» Problem details
Repeat all the material exactly; pictures stay out of your copy.

» Source excerpt

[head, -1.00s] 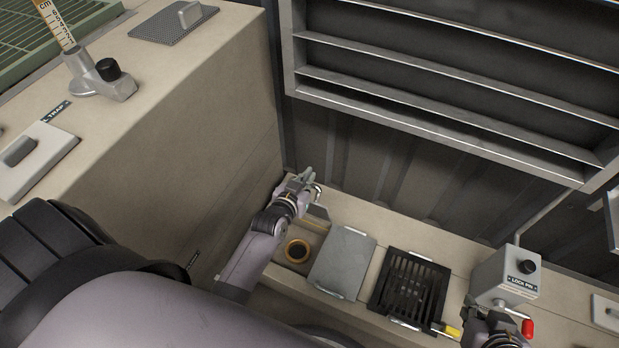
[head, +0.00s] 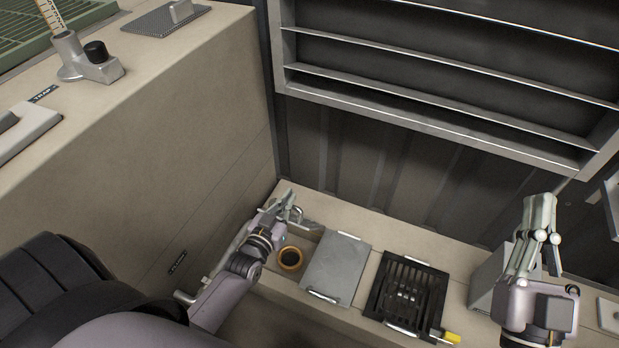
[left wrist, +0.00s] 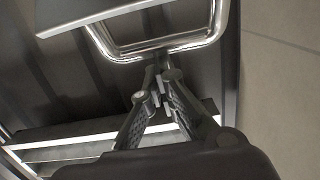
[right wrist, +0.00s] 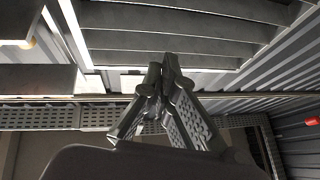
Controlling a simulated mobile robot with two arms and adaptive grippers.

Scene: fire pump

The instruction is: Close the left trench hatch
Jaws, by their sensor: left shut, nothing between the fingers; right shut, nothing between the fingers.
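The low ledge has an open bay at its left end, with an orange ring (head: 291,258) around a dark hole inside. What seems to be the raised left hatch shows as a thin grey strip (head: 240,238), seen nearly edge-on and mostly hidden by my left arm. My left gripper (head: 288,199) is shut and empty at the back of this bay. In the left wrist view a grey plate (left wrist: 85,10) with a chrome bar handle (left wrist: 175,42) is just beyond my shut fingertips (left wrist: 160,75); contact is unclear. My right gripper (head: 541,202) is shut, empty and raised, pointing up.
A grey lid (head: 336,268) and a black grate (head: 410,290) lie flat right of the bay. A grey box (head: 488,280) is partly behind my right gripper. A tall beige block (head: 190,130) bounds the left, and a shelf frame (head: 440,95) hangs on the back wall.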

» Task solution
[head, -1.00s] 
[head, +0.00s] 
[left wrist, +0.00s] 
[right wrist, +0.00s] 
Controlling a simulated mobile robot with two arms and adaptive grippers.

Scene: fire pump

The instruction is: Close the left trench hatch
Jaws, by their sensor: left shut, nothing between the fingers; right shut, nothing between the fingers.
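The low ledge has an open bay at its left end, with an orange ring (head: 291,258) around a dark hole inside. What seems to be the raised left hatch shows as a thin grey strip (head: 240,238), seen nearly edge-on and mostly hidden by my left arm. My left gripper (head: 288,199) is shut and empty at the back of this bay. In the left wrist view a grey plate (left wrist: 85,10) with a chrome bar handle (left wrist: 175,42) is just beyond my shut fingertips (left wrist: 160,75); contact is unclear. My right gripper (head: 541,202) is shut, empty and raised, pointing up.
A grey lid (head: 336,268) and a black grate (head: 410,290) lie flat right of the bay. A grey box (head: 488,280) is partly behind my right gripper. A tall beige block (head: 190,130) bounds the left, and a shelf frame (head: 440,95) hangs on the back wall.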

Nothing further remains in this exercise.